### Exercise
Filter the listing below, copying every line in which the word "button" appears.

━━━

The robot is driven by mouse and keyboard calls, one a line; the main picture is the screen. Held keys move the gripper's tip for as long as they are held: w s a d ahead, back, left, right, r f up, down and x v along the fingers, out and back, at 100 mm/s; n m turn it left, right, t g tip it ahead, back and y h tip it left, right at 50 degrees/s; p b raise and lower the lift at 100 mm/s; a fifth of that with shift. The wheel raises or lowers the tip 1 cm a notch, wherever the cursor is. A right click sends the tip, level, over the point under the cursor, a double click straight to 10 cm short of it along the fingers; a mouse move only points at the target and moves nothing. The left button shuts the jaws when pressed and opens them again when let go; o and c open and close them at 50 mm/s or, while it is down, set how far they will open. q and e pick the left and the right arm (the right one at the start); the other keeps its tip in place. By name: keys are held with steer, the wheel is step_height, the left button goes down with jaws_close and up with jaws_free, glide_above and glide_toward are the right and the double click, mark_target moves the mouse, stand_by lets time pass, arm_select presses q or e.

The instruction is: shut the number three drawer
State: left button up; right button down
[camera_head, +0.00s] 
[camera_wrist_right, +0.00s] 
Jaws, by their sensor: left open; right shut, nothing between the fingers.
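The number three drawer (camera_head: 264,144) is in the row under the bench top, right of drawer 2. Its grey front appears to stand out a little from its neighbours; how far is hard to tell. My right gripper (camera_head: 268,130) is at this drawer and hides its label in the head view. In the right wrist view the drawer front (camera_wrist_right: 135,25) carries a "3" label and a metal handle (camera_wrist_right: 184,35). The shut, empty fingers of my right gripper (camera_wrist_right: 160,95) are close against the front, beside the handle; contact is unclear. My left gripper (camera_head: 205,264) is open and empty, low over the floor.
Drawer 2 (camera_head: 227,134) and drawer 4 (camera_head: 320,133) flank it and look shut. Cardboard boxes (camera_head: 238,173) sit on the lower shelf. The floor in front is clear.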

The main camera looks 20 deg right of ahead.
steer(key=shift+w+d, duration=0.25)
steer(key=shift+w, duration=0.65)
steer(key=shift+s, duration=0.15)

━━━

### Solution for this exercise
The robot is driven by mouse and keyboard calls, one a line; the main picture is the screen. Held keys move the gripper's tip for as long as they are held: w s a d ahead, back, left, right, r f up, down and x v along the fingers, out and back, at 100 mm/s; n m turn it left, right, t g tip it ahead, back and y h tip it left, right at 50 degrees/s; p b raise and lower the lift at 100 mm/s; a fifth of that with shift. The wheel raises or lowers the tip 1 cm a notch, wherever the cursor is. A right click sends the tip, level, over the point under the cursor, a double click straight to 10 cm short of it along the fingers; a mouse move only points at the target and moves nothing. The left button shuts the jaws when pressed and opens them again when let go; o and c open and close them at 50 mm/s or, while it is down, set how far they will open. q and e pick the left and the right arm (the right one at the start); the other keeps its tip in place. By name: keys are held with steer, the wheel is step_height, the left button goes down with jaws_close and up with jaws_free, glide_above and glide_toward are the right and the double click, mark_target moves the mouse, stand_by lets time pass, arm_select presses q or e.
State: left button up; right button down

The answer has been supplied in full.